Analysts have claimed that the age of “easy oil” is over, and we are entering a period of expensive extraction and capital-intensive processing. With the shale oil and gas sector currently requiring $1.5 in capital investment for $1 of revenue, several major oil companies have turned their backs on shale in favor of expanding their operations in the “easy” oil fields of the Middle East. Despite the risks involved, Iraqi oil pumped up at $20 a barrel seems like an attractive prospect, as do sources in Libya and Iran when politics and security permit. Still, will dumping more “easy” oil on the market lower prices to the point where shale oil production grinds to a halt?
Given the slow world economic recovery and unexpectedly low growth rates in India and China, lower oil prices would seem a certainty. With growth in demand lagging behind expanding supplies, can the U.S. petroleum industry weather the resulting price fluctuations as it becomes increasingly dependent on high prices to stay profitable?
Despite the low cost of Middle East oil production, only a few of the region’s smaller states could cope with an extended price drop below $100. Most need an oil price of $90 or greater to cover current government spending, with the IMF forecasting fiscal deficits in nearly all of the region’s oil-exporters by 2015 in the event of a major price drop. Even at $100 per barrel, public spending is expected to slow down in the region. These countries have grown dependent on their high oil rents, spending huge sums on unrealistic energy subsidies to domestic consumers and failing to invest in future generations.
Even Iraq, despite experiencing the region’s largest spike in domestic production, is running up an ever-mounting deficit as government spending outstrips expanded revenues. Last year’s budget reached $119 billion, a whopping six-fold increase on 2004 spending levels, while the government is expected to spend upwards of $150 billion this year. While oil production in Iraq is at its highest level in decades (3.5 million barrels a day in February, with some 2.8 million destined for export ), increased revenues are entirely dependent on high oil prices. Any drop in prices means that Iraq’s deficit – perpetually hovering at around 17% would spiral out of control. Worse, operating costs for Iraq’s oil industry are rising faster than its oil income, leaving fewer and fewer funds for capital investment, desperately needed for true economic development.
A sharp drop in prices threatens political stability in much of the Middle East while potentially undercutting the growing petroleum industry in the United States. Yet higher prices are also a threat to world economic stability. In 10 out of the 11 US recessions since World War II, according to a study by economist James Hamilton, economic downturns were preceded by oil price hikes. Above all, excessive price fluctuations interfere with consumer’s spending plans and producer’s business strategies alike.
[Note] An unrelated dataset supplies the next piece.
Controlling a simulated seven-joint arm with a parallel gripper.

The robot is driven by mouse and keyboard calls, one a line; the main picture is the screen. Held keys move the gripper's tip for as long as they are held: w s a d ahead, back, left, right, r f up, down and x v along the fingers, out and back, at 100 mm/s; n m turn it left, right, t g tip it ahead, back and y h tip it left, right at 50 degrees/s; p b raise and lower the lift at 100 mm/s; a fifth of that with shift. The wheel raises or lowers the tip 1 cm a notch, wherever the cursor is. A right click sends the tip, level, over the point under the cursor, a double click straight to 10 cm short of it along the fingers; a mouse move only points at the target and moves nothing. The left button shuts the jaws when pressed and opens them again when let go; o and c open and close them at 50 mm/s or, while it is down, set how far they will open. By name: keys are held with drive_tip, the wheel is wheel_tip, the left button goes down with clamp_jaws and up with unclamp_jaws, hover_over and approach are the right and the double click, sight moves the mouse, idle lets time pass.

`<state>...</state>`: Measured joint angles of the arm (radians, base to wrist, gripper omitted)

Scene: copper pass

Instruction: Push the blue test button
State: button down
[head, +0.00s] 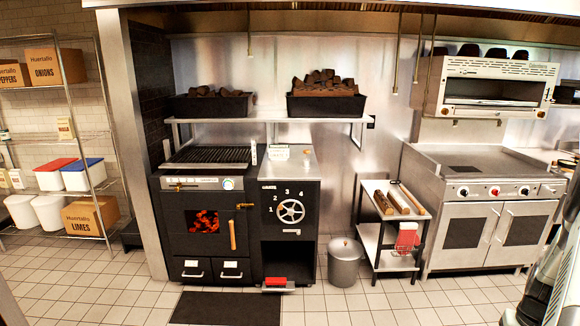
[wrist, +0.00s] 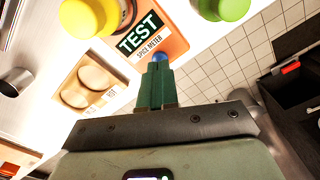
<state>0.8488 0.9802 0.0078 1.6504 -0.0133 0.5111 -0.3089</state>
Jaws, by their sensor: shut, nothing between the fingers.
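The blue test button (wrist: 161,57) shows in the wrist view just beyond my fingertips, beside a black and white label reading TEST on an orange panel (wrist: 174,40) marked spice meter. My gripper (wrist: 157,68) has its two green fingers shut together with nothing between them, pointing at the button. The fingertips overlap the button's near side in the picture. I cannot tell whether they touch it. I cannot make the button out in the head view.
A yellow button (wrist: 90,14) lies left of the label and a green button (wrist: 228,8) lies right. In the head view, a black stove (head: 205,232), a cabinet with a wheel (head: 291,211) and a grey bin (head: 345,262) stand along the wall.

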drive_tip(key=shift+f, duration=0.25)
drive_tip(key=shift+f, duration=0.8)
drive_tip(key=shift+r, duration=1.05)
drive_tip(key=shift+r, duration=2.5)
Currently, OPEC is attempting serve its economic interests by regulating the market with its combined 30 million barrels per day in production, with Saudi Arabia taking on the role of swing producer. The question is how long the Kingdom can sustain this role when faced with increasing demand at home and potential budget deficits. While Iraq has the potential to be a swing producer of the future, for the time being it seems the best course of action would be for both the major producers and consumers to come together to regulate supply and price.
To protect themselves from fluctuating prices, members of the International Energy Agency and many other non-OPEC producers have been stockpiling energy reserves. Given the increased volatility in price witnessed between 2000 and 2010 and the subsequent turmoil in Middle Eastern geopolitics, it seems sensible to call for market intervention with the goal of price stability. Working in concert, OPEC, the most powerful oil producers’ association, and the IEA, the largest energy consumers’ organization, could achieve this. In June 2011, for example, the IEA released 60 million barrels of energy reserves in response to the disruption of oil supplies from Libya. However, greater cooperation is needed between the two organizations – together. Together, IEA and the OPEC have the capacity to devise a suitable intervention model in the common interest of price stability.
Price stability would benefit the oil-dependent economies of OPEC and major African producers, stabilizing national incomes, supporting current government spending plans, and allowing states to plan for the future via the creation and expansion of wealth funds. International oil companies would be able to take a more secure view of their investments, supporting longer-term projects in infrastructure development and energy production. It would remove speculation from the market.
A stable price of $100 per barrel would give certainty to the market and to world energy policies. Prices at this level would also have positive side-effects for the global energy regime: they would encourage the development of alternative energy sources such as wind and solar power, promote increased energy efficiency, and encourage major oil companies to invest in more efficient technologies and remoter locations.
Contrary to popular wisdom, a lower oil price would only damage the economic prosperity of the U.S. and the major oil-producing nations, most of whom are developing nations acutely vulnerable to the damaging aspects of oil price volatility, which slowed their economic development to date. Critics might argue that such a high, stable price would slow down economic growth and recovery but in the long run it would do much to moderate the boom and bust aspects of the economic cycle, and reducing the risk to future, necessary capital investment. Building economic recovery on unrealistically cheap energy sets the system up for even greater failure when inevitable price shocks occur. What the global economy needs are stable, sustainable prices that can provide the basis for effective planning.